Within the records that follow, find every line containing the string "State". Copy those lines.

→ Records for the task:
START

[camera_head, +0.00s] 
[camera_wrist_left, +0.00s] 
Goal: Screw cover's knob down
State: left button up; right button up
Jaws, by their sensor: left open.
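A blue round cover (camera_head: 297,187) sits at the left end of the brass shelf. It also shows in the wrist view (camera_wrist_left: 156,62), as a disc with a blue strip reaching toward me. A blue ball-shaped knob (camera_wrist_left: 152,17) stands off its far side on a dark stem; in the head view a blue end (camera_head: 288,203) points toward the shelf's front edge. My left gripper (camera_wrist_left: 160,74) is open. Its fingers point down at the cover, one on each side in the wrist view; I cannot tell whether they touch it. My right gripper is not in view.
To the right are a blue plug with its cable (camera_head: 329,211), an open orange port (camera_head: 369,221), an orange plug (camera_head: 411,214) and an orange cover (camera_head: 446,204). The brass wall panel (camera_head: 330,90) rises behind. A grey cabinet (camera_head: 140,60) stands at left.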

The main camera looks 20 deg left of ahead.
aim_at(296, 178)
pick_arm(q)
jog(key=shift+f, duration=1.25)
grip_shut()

END
START

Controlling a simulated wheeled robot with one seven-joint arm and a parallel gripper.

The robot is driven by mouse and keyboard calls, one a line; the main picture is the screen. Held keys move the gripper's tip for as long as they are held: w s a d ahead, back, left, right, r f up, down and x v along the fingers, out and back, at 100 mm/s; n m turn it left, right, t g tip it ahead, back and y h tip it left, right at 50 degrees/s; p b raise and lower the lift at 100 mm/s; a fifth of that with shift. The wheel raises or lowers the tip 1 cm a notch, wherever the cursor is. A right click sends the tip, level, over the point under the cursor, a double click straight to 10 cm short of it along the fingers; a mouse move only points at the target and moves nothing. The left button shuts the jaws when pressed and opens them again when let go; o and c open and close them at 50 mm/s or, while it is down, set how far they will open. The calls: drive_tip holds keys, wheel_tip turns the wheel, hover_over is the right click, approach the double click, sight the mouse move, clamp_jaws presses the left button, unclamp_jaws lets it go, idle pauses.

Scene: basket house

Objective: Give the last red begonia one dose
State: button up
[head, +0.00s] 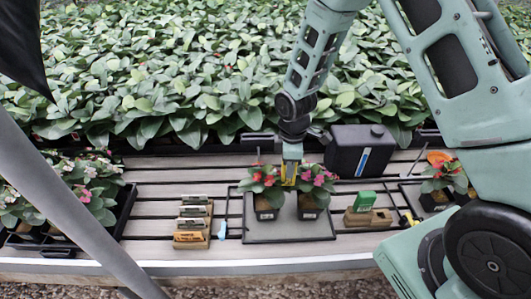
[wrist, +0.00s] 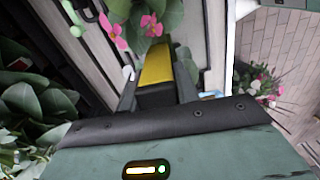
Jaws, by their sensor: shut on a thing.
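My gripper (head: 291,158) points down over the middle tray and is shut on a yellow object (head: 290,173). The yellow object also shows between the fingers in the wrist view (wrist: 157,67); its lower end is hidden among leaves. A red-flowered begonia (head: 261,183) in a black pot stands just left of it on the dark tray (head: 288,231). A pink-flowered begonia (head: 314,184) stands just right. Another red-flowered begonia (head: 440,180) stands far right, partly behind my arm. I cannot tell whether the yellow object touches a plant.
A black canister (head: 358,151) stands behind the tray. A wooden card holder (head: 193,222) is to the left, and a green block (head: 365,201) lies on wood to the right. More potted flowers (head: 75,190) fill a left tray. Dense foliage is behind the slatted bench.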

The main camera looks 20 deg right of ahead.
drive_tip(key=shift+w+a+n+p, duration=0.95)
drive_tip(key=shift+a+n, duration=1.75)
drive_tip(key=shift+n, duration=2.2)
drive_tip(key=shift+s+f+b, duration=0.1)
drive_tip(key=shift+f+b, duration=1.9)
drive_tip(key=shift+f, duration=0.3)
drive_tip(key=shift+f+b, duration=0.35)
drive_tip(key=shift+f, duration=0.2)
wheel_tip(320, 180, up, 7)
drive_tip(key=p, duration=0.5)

END

→ Exercise solution:
State: left button up; right button up
State: button up

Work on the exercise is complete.